28 juin 2011 – Audience au TA

La seule réaction de la préfecture du Var à la décision précédente du TA consiste en un mémoire enregistré le 4 janvier 2011, dans lequel elle réitère ses observations sans apporter le moindre éclaircissement complémentaire sur la nature des pièces écartées et sur les raisons de leur exclusion.

L’affaire revient donc le 28 juin 2011 devant le TA du Var, qui prononce sa décision le 16 décembre 2011.

16 décembre 2011 – Décision du TA

D É C I D E :

  • Article 1er : La décision du préfet du Var en date du 07 août 2008 est annulée.
  • Article 2 : Il est enjoint au préfet du Var de communiquer à [Ouadah], dans un délai d’un mois à compter de la notification du présent jugement et sous réserve de l’occultation des seules mentions dont la divulgation serait de nature à porter atteinte à la sécurité publique ou au secret de la défense nationale, l’avis réservé émis dans le cadre de la procédure d’autorisation d’accès au centre pénitentiaire de Toulon-La Farlède ainsi que l’enquête effectuée au titre de cette procédure, sous astreinte de 50 (cinquante) euros par jour de retard.

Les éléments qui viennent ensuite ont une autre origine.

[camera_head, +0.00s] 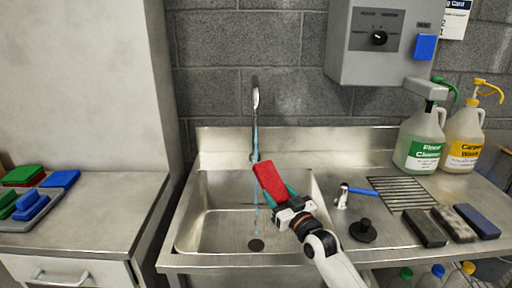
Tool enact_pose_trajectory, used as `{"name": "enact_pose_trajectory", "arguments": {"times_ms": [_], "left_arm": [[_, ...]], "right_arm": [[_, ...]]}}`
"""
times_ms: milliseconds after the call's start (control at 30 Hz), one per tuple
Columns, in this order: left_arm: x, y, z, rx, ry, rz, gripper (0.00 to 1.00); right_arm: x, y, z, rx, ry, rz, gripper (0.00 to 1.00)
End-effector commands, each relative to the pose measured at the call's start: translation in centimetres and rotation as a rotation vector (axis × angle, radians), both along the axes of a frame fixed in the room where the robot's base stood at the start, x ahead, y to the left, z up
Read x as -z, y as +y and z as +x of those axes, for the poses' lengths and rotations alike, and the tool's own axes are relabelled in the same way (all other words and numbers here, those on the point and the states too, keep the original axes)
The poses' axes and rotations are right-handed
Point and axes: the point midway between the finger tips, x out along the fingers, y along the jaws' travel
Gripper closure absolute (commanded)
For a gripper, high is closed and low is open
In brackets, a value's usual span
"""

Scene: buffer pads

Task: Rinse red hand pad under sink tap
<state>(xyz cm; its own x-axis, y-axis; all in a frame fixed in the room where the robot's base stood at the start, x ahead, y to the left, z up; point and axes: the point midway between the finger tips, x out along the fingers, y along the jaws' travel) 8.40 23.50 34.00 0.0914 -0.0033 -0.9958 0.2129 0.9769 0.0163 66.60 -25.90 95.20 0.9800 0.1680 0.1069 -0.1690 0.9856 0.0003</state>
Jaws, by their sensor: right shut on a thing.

Sur les conclusions tendant à l’application de l’article L. 761-1 du code de justice administrative, le tribunal considère que, dans les circonstances de l’espèce, il y a lieu de mettre à la charge de l’Etat la somme de 1 000 euros au titre des frais exposés en cours d’instance par le requérant et non compris dans les dépens.

Ouadah parviendra-t-il à connaître la raison qui lui a fait perdre son autorisation de pénétrer dans la prison ? Combien de démarches lui faudra-t-il encore effectuer pour découvrir ce qui lui est reproché ? Et comment comprendre l’obstination de l’administration à ne pas répondre à cette simple question ? ...

... la réponse révèlerait-elle un comportement discriminatoire ?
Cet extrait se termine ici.